## TASK
Collect all the lines that mention the word "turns".

Dataset records:

======

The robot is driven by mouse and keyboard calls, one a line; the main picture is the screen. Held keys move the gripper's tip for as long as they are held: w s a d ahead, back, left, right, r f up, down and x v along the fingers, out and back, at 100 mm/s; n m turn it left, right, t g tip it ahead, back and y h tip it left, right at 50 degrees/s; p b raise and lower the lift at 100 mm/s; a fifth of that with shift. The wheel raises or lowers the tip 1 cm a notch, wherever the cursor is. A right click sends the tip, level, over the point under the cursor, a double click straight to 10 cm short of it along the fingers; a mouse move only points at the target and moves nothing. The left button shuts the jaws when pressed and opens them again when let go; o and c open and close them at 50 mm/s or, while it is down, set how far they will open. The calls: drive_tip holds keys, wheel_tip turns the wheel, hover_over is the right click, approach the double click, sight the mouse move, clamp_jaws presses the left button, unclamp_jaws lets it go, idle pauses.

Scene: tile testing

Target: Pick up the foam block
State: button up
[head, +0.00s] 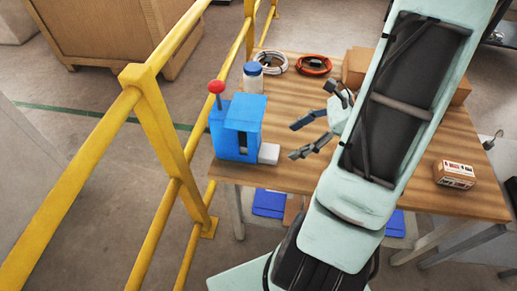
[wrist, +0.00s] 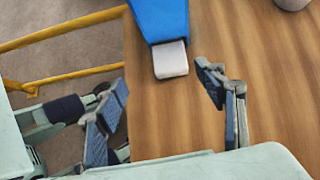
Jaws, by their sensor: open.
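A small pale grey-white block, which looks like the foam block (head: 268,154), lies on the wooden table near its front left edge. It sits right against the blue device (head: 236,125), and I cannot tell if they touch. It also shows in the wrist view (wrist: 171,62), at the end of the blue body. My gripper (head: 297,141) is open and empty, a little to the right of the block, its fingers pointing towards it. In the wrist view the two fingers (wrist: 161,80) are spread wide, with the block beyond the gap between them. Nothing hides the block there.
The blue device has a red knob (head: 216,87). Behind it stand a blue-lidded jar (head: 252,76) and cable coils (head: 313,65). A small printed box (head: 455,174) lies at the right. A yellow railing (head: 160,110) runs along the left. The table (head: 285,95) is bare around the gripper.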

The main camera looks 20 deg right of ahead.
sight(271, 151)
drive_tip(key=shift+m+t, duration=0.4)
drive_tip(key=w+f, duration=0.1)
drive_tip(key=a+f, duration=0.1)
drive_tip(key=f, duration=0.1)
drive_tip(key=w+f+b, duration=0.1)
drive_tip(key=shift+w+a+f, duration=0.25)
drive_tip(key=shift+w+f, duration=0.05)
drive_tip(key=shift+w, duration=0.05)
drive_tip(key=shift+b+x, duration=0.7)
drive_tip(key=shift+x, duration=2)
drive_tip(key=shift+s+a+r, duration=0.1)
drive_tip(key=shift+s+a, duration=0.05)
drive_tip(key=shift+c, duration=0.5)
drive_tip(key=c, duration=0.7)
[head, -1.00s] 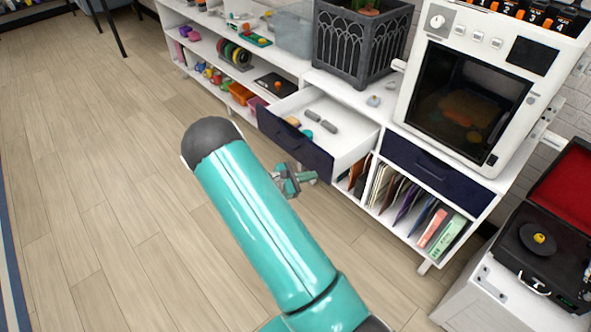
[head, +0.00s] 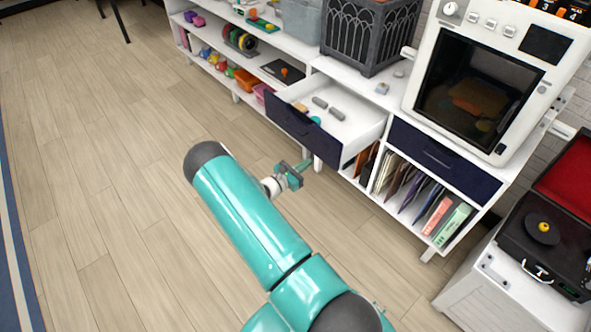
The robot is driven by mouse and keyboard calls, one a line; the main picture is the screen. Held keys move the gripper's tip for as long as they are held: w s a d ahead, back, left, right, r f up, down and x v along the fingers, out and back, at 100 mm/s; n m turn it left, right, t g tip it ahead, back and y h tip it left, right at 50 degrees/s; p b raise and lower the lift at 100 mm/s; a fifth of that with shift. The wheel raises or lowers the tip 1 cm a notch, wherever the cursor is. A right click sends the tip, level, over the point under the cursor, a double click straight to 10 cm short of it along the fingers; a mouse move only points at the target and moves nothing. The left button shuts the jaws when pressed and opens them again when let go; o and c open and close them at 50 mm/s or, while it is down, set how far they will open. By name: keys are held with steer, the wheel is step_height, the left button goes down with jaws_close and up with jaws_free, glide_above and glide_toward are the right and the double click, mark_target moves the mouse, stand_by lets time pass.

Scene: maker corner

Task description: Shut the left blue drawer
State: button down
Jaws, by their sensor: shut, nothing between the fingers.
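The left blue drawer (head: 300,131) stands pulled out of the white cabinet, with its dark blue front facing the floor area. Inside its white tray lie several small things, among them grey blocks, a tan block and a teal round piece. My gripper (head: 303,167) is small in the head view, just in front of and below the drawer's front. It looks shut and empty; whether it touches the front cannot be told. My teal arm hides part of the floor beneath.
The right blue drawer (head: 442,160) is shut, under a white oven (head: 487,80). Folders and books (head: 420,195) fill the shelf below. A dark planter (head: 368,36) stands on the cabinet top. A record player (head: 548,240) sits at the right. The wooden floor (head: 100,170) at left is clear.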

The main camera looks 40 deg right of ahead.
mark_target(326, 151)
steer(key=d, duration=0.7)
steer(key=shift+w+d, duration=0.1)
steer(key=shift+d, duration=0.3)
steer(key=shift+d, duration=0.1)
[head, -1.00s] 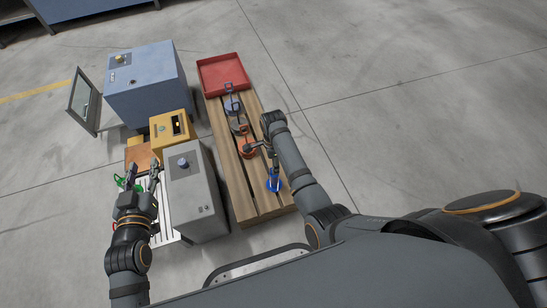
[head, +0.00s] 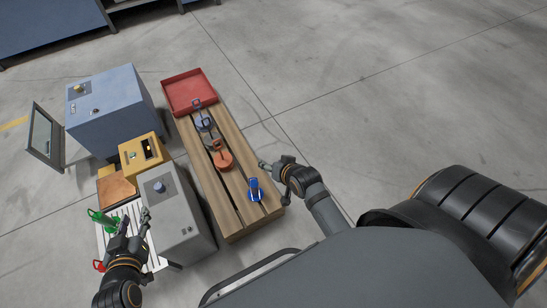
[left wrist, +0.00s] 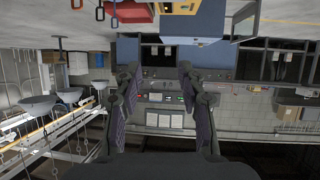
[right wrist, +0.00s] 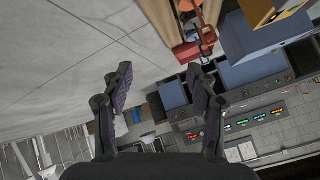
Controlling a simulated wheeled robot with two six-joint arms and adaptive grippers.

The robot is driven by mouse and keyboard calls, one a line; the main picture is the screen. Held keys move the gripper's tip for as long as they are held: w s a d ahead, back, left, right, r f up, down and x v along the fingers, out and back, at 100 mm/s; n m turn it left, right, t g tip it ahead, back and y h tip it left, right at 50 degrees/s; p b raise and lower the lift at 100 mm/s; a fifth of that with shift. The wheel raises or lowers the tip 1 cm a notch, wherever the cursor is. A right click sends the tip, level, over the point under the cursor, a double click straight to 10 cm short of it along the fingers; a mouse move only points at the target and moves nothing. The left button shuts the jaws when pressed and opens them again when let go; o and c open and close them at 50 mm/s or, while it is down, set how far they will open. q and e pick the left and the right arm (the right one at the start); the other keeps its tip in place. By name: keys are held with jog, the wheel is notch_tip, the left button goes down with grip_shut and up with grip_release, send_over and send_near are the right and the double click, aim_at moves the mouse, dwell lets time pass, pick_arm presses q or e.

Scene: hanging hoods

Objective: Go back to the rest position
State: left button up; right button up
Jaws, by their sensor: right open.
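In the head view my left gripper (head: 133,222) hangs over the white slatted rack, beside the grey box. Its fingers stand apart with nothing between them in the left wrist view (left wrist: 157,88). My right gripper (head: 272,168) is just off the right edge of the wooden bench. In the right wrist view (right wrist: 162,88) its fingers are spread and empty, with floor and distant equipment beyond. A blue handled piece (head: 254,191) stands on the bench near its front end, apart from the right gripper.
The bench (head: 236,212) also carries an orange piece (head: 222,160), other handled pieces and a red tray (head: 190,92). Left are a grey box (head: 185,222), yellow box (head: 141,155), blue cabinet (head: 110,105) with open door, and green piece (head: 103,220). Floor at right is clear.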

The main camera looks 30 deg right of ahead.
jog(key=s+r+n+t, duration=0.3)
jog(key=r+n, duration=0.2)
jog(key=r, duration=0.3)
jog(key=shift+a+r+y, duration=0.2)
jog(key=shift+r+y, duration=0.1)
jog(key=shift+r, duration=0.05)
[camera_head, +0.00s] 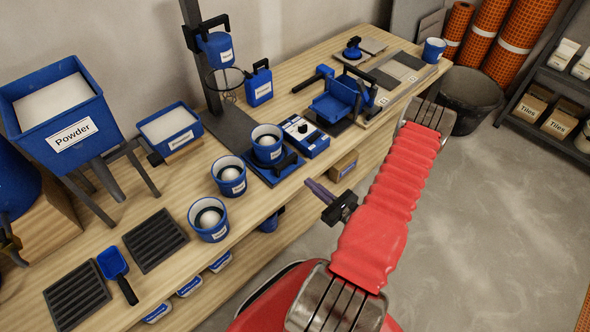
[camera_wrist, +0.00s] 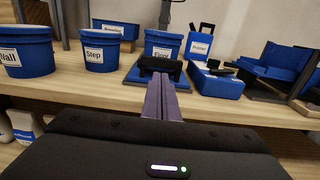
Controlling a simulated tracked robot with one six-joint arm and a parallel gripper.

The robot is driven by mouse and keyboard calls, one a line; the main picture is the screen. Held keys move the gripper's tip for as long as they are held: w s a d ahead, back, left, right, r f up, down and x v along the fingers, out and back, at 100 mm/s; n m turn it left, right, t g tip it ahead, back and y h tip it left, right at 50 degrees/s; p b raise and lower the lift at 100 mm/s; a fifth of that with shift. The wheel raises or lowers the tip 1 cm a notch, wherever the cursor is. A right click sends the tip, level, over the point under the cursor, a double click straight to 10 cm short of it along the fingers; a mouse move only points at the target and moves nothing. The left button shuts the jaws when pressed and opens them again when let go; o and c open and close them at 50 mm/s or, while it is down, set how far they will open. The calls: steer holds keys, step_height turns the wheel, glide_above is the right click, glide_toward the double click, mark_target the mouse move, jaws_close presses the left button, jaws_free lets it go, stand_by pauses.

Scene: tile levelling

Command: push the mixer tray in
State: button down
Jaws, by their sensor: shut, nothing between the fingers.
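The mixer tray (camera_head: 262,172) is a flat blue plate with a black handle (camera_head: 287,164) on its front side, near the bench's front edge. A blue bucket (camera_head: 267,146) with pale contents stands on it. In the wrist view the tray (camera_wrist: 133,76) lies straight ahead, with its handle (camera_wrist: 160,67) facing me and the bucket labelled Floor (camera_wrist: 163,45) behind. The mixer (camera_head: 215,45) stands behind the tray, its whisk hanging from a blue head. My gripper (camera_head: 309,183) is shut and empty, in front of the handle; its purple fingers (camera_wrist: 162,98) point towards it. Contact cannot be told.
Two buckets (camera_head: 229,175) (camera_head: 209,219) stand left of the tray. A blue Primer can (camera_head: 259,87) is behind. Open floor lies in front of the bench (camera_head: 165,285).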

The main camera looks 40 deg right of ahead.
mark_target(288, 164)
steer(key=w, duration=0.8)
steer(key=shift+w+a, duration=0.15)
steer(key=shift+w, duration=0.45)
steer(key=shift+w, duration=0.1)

======

## SOLUTION FOR THIS TASK
The robot is driven by mouse and keyboard calls, one a line; the main picture is the screen. Held keys move the gripper's tip for as long as they are held: w s a d ahead, back, left, right, r f up, down and x v along the fingers, out and back, at 100 mm/s; n m turn it left, right, t g tip it ahead, back and y h tip it left, right at 50 degrees/s; p b raise and lower the lift at 100 mm/s; a fifth of that with shift. The wheel raises or lowers the tip 1 cm a notch, wherever the cursor is. A right click sends the tip, level, over the point under the cursor, a double click straight to 10 cm short of it along the fingers; a mouse move only points at the target and moves nothing. The left button shuts the jaws when pressed and opens them again when let go; o and c open and close them at 50 mm/s or, while it is down, set how far they will open. The calls: drive_tip holds keys, wheel_tip turns the wheel, hover_over is the right click, approach the double click, sight the mouse move, clamp_jaws presses the left button, unclamp_jaws lets it go, idle pauses.
The robot is driven by mouse and keyboard calls, one a line; the main picture is the screen. Held keys move the gripper's tip for as long as they are held: w s a d ahead, back, left, right, r f up, down and x v along the fingers, out and back, at 100 mm/s; n m turn it left, right, t g tip it ahead, back and y h tip it left, right at 50 degrees/s; p b raise and lower the lift at 100 mm/s; a fifth of that with shift. The wheel raises or lowers the tip 1 cm a notch, wherever the cursor is. A right click sends the tip, level, over the point under the cursor, a double click straight to 10 cm short of it along the fingers; a mouse move only points at the target and moves nothing. The left button shuts the jaws when pressed and opens them again when let go; o and c open and close them at 50 mm/s or, while it is down, set how far they will open. The calls: steer holds keys, step_height turns the wheel, glide_above is the right click, glide_toward the double click, mark_target the mouse move, jaws_close presses the left button, jaws_free lets it go, stand_by pauses.

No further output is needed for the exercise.